Interest rates in America rising again, valuation of stocks, expectations of institutional investors.
Chart of the week
The Citigroup Economic Surprise Index is an economic indicator of Citigroup. It indicates whether actual economic development is in line with general forecasts.
If the index rises, the U.S. economy is performing better than analysts expected.
Why this is important
Currently, the index is rising sharply. The U.S. economy is performing much better than many expected. Some already believe that there will be no recession. Normally, this is good for the stock markets. When the economy is doing better, companies can earn more and stocks go up.
Currently, however, it is the other way around. If the economy does not cool down as expected, inflation will not go down either. The central bank is then forced to continue raising interest rates massively.
The chart shows which interest rate hike investors expect at the next decision of the U.S. Federal Reserve on March 22. We already showed the chart last week. Just two weeks ago, 0% expected a 50 basis point increase and the expectation rose to 9.2%. In the current week, the movement continued. Now it is already 20% who expect a 50 basis point rate hike.
This fear of further sharp increases in interest rates then also put pressure on the stock market.
Valuation of the shares
The chart shows the valuation of shares based on the price/earnings ratio. The average P/E in the technology sector is 22 (blue bar). This means that if someone were to buy a technology company outright today, the profit would have to be as high as it is today for 22 years before he financed his purchase price. Only from the 23 year he makes profit as an investor.
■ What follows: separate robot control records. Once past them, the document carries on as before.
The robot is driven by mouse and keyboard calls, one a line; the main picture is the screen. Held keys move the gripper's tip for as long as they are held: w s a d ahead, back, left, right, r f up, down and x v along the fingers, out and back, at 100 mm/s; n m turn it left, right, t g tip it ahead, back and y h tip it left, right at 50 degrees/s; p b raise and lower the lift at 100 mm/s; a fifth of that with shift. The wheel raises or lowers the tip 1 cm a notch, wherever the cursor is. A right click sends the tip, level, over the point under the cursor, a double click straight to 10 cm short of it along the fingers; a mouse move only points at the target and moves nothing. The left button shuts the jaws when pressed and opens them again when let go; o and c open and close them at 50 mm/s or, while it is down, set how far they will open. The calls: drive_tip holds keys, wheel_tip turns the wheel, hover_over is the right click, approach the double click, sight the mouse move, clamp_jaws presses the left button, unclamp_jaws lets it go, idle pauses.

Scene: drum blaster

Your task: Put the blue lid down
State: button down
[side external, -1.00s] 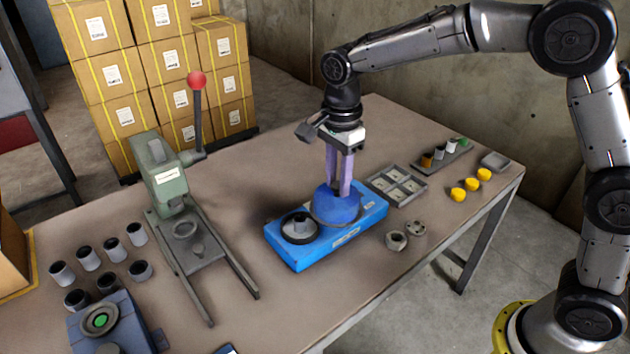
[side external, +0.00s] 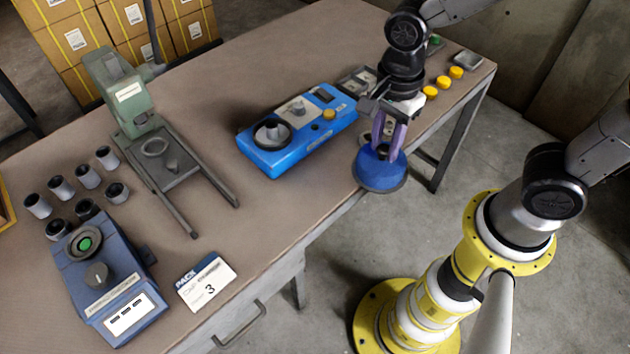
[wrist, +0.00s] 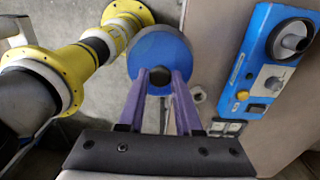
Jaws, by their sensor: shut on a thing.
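The blue lid (side external: 380,169) is a round, domed piece with a darker rim. My gripper (side external: 388,142) has purple fingers and is shut on the top of the lid. It holds the lid at the table's front edge, partly over the floor in the side view. In the wrist view the lid (wrist: 160,55) is in front of the fingertips (wrist: 158,76), with the floor and my yellow base to its left. The blue device (side external: 300,130) stands on the table to the left of the lid, its top uncovered, showing a knob, a yellow button and a black ring.
A green press (side external: 130,95) stands at the left, with several grey cups (side external: 75,190) and a blue-grey machine (side external: 100,270) in front. Yellow caps (side external: 443,82) sit at the right end. Table between press and blue device is clear.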

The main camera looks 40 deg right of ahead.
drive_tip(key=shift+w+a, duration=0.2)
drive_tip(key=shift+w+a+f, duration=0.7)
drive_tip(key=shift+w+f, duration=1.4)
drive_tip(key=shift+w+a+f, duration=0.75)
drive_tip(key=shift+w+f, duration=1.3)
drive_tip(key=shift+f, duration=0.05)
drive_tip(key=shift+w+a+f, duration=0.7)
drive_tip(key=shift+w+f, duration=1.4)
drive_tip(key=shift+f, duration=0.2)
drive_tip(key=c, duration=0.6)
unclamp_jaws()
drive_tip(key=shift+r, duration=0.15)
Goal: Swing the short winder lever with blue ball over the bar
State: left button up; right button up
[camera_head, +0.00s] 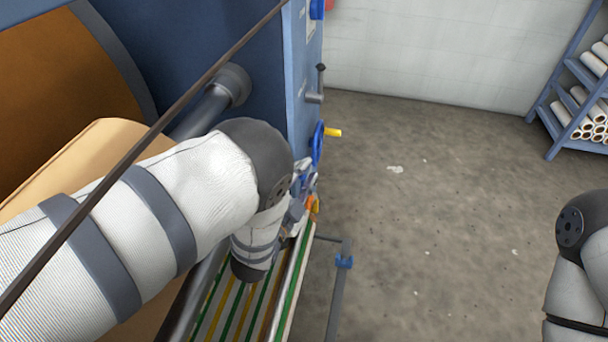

Although the stock markets have already fallen sharply, valuations in almost all sectors are roughly at the ten-year average (blue triangle). In the technology sector, valuations at the high of the last 10 years were around 30 (yellow rectangle) and have now come down to 22. However, at the low of the last 10 years, valuations were at a P/E of 10 (red rectangle).
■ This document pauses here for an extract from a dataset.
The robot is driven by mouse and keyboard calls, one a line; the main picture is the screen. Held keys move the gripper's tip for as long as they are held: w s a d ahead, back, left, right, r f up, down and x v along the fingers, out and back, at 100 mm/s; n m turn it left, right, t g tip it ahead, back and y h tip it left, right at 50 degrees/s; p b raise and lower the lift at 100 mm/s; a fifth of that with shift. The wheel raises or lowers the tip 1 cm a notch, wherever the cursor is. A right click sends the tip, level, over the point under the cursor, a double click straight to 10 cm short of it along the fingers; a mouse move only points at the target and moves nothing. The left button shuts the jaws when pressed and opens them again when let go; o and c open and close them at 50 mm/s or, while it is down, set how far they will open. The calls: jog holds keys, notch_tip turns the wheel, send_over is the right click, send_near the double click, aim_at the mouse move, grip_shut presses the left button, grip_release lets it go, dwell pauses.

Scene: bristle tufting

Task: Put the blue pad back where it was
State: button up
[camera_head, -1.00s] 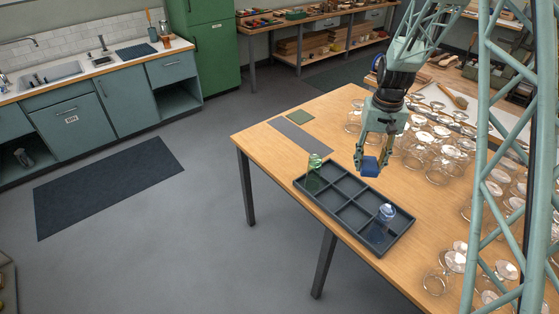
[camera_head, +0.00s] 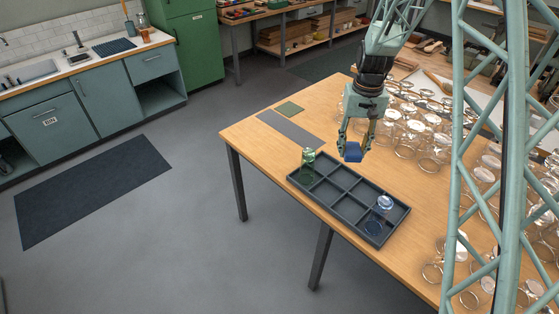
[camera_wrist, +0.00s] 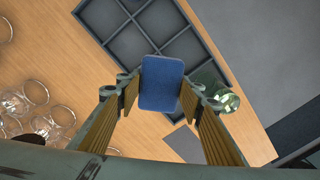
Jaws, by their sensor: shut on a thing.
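The blue pad (camera_head: 352,152) is held between the fingertips of my gripper (camera_head: 354,146), above the table just behind the tray. In the wrist view the blue pad (camera_wrist: 162,84) sits between the two fingers of my gripper (camera_wrist: 160,88), with the tray beyond it. The dark compartment tray (camera_head: 337,211) lies on the wooden table; it also shows in the wrist view (camera_wrist: 112,13). A grey strip (camera_head: 289,128) and a small green square (camera_head: 290,109) lie flat on the table to the left of the gripper.
A green glass (camera_head: 308,158) stands at the tray's left end, and a clear bluish glass (camera_head: 384,203) at its right end. Many clear glasses (camera_head: 428,162) crowd the table to the right. Bare wooden table (camera_head: 246,132) shows at the left corner.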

The companies are currently fairly valued, but not yet cheap. The only exceptions seem to be the energy sector and the telecom sector.
The chart shows 16 sub-indicators and their average of sentiment indicators that the investment bank Goldman Sachs uses to assess the markets. The overall indicator (first line) has improved compared to last month (orange) and three months ago (blue).
If the indicator is on the left, in "risk-off" territory, investors are avoiding risk and selling. Often they do not reinvest, but simply increase the cash ratio in the portfolio. The situation is completely different on the right-hand side (risk-on). Here, investors forget the risks, get greedy and buy like crazy without looking at the valuation.
In the chart, the big change in the two indicators "AAII Bull vs. Bear" and "Risky Bond Flows (3m)" is particularly striking. Both track the sentiment of retail investors. The first conclusion from the chart is that the rally since the beginning of the year was mostly driven by private investors and not by the large institutional investors. They have only moved minimally.
The second thing that stands out is that almost all bond indicators (bond flows) are still in the "risk-off" range. So bond investors are much more pessimistic than equity investors. The question here is whether equity investors or bond investors have the better forecasting ability. Here, the historical conclusion is clear. Bond investors are usually right. This is because almost only large institutional investors are active in this area, and private investors, who are guided by short-term trends, are almost only active in equities.
Expectations of institutional investors
We like to look at a Bank of America survey of the largest institutional investors each month. Since this group of investors is responsible for 80% to 90% of all volume in the markets, we can tell by their behavior which markets are overvalued and where opportunities are opening up.
The chart shows how many of the major institutional investors expect inflation to continue rising. In other words, the very fears that emerged last week. There are almost none. This is where the greatest danger currently lies. If inflation does not go down, as most expect, then all the major investors are wrongly positioned.
Here, institutional investors were asked whether their risk appetite had increased in recent weeks. This was the case. At a very low level, it has increased.
Here, institutional investors were asked whether they overweight equities or bonds. There has been little change here. So although investors would be willing to take on more risk, they have not (yet) changed their investment behavior in response. This strengthens the assumption that the rally since the beginning of the year has been driven only by retail investors.
The chart shows investors' expectations as to whether the current price development was a normal countermovement in a still falling trend (Bear market ralley) or whether we have already seen a trend reversal (New bull market). Here the conclusion is clear. Most institutional investors do not yet see a major trend reversal and remain cautiously invested.
Here, the major institutional investors were asked where they see the greatest risks. The risk that inflation will remain high is certainly the biggest threat to the economy at present. But concerns about geopolitical developments have also increased.
The chart shows in which areas institutional investors see an overvaluation, and therefore where no new investment money will flow. In particular, equities in China (after a rally of almost 30%) and corporate bonds are seen here. The mention of corporate bonds is somewhat surprising, as prices here had not yet recovered strongly after the collapse in 2022.
On the other hand, investors' view on the USD seems to be changing. After the USD lost almost 12% against the EUR, many no longer see the USD as overvalued.